Later this Summer or at the beginning of Autumn, if all goes well with my earned holiday time (I’m suppose to be awarded 30 days of free holiday for staying in Japan an additional year), I’ll be on my way to a new part of the globe I never explored before. The sensible side of me thinks I should make a return trip to Southeast Asia and travel parts of Singapore, Malaysia, Vietnam, Thailand and Cambodia I have not been yet, as well as possibly visit Laos and Burma.
But the explorer yearning for new passport stamps and parts of the world I have not been to, is trying to convince me that I should return to Europe and see Spain, Croatia, Greece and Turkey for the first time, as well as make return visits to France and Italy. With the Euro zone issues currently affecting Spain, Italy, Portugal and Greece, the explorer side of me just might win the argument. But it is the right time to go to these places when they are suffering economic recessions?
Time to go Greek?
According to the BBC article, travel to Greece fell by 15% in the first quarter of 2012. When tourism is your number one industry, that is a huge deal. It definitely doesn’t help Greece that Germans make up their largest travelers and currently many of the Greek protesters have an anti-German stance.
The thing I worry about is not knowing what to expect when traveling there as a traveler. Will your Euros, or drachmas depending on what happens in Greece, be happily welcomed by locals? Or will you be resented for having money to readily spend?
It’s okay if it’s the USA
When the US dollar started falling rapidly in 2008, a lot of travelers from Asia, Europe, Australia and New Zealand took advantage and booked trips to the states. Many savvy shoppers with an eye for American goods (not necessarily American made) discovered that they could fly to the U.S. and shop for the fashions they like and save money rather than buying the same fashions while in their home countries. This is certainly true for Australians who sometimes pay 25% more for products. You can’t blame them for being smart.
Travel to the U.S. has increased since the recession began. Even while the U.S. is in an economic recovery, the dollar’s fall has kept it advantageous for people to explore the typically high-cost cities like Los Angeles, Miami, New York, Las Vegas and Atlanta. The major problem with travel in the U.S. is the distance between major cities like the ones I mentioned mean that you must fly from one to another. High fuel costs and a lack of competitive airlines, now mean that you have to stick to a coast or region if you want to keep your U.S. travel inexpensive.
Planes, trains and automobiles
Europe and Asia, on the other hand, have much more inexpensive travel options when it comes to trains, buses and airplanes that can get you from A to B safely, fast and conveniently. With the Euro going down, cruise lines, airlines and hopefully trains will be less expensive. But to make up for loss profits, many restaurants, hotels, hostels and tour companies sometimes increase their charges.

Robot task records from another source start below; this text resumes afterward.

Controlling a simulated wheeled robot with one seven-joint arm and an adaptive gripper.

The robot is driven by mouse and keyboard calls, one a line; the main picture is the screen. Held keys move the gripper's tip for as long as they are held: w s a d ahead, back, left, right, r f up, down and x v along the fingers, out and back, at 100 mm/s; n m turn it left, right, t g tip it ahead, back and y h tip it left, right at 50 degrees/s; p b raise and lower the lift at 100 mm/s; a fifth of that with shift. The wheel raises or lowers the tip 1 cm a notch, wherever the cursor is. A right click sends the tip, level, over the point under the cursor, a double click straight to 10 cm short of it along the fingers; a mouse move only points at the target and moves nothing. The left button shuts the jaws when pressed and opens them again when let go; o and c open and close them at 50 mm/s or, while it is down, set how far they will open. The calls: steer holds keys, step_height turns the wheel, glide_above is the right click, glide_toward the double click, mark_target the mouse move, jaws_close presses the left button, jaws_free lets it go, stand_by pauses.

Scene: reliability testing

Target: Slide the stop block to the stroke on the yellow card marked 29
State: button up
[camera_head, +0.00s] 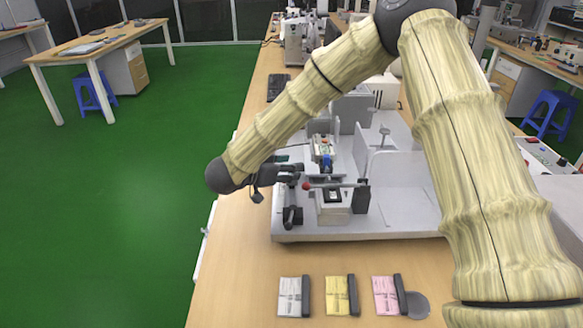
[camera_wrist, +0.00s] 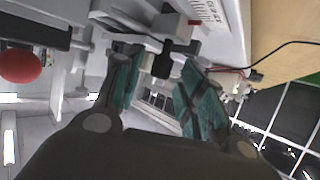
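The yellow card (camera_head: 336,296) lies flat on the table front between two other cards; its writing is too small to read. My gripper (camera_head: 279,177) is over the left edge of the test rig in the head view. In the wrist view my gripper (camera_wrist: 157,62) has its teal-padded fingers apart. A black upright piece (camera_wrist: 163,64) shows between the fingertips, with gaps beside it. The scale's numbers are not readable.
A white card (camera_head: 290,296) and a pink card (camera_head: 385,295) flank the yellow one; a grey disc (camera_head: 416,305) lies at right. The rig's white base (camera_head: 400,228) carries plates and a lever with a red knob (camera_head: 306,186), also in the wrist view (camera_wrist: 20,66).

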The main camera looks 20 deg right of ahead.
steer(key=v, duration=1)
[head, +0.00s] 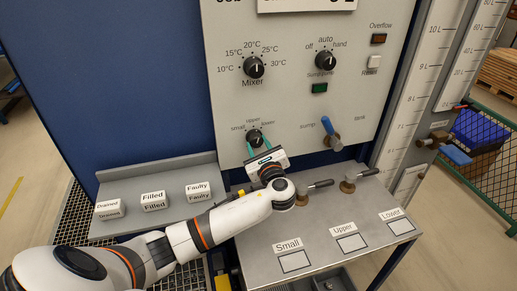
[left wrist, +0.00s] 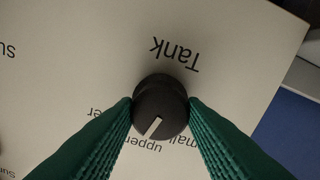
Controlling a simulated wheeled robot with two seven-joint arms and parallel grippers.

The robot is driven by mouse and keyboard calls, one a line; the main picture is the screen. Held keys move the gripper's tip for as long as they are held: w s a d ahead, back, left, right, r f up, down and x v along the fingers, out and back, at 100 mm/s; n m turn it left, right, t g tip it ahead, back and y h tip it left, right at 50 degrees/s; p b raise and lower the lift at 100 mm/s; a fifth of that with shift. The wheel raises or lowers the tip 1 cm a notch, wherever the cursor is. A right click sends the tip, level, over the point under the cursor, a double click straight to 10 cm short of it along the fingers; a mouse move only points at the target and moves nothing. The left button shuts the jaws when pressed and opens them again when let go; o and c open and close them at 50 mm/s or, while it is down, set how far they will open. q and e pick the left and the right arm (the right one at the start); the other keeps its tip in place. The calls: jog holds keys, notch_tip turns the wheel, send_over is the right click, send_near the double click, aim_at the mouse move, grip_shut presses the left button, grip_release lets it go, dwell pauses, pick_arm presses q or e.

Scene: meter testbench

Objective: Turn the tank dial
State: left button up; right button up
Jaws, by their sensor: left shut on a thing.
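The tank dial (head: 254,136) is a round black knob on the grey panel, with small, upper and lower printed around it. In the left wrist view the dial (left wrist: 160,105) sits below the word Tank, which appears upside down. The left fingers (left wrist: 160,108) touch the knob's sides. My right gripper is in neither view.
Above are the Mixer dial (head: 253,67) and the sump pump dial (head: 326,61). A blue-handled valve (head: 331,133) sits to the right. The bench below bears two lever valves (head: 316,188) and labelled squares. Labelled blocks (head: 154,201) stand on a shelf at left.

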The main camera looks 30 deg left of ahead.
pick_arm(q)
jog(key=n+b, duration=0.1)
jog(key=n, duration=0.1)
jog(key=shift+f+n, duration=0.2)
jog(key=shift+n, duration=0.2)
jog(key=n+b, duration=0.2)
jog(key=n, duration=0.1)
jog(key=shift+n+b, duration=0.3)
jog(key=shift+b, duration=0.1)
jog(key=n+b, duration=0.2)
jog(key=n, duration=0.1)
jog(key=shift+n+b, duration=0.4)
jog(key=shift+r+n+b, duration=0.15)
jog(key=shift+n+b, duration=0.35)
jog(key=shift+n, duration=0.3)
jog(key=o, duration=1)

Travelers to Asia often talk about how cheap it is to stay, play and eat in places like Thailand, Cambodia, Vietnam and Laos. Even in the major cities and capitals here, you can get by for less than $10 USD per day and feel like a prince. As these countries experience economic growth, they still keep prices down- an advantage to travelers. So is there a huge difference in taking advantage recession hit countries in Europe as you would inexpensive Asia?
The bright side for the traveler in all this, is that less tourists means shorter lines, more available sand, no waits at popular restaurants and feeling like the world is yours. Worth it? You bet.
If I do travel to Europe, what companies should I use for inexpensive flights, ferries, cruises, etc.? Would you go to European countries hit by economic recession?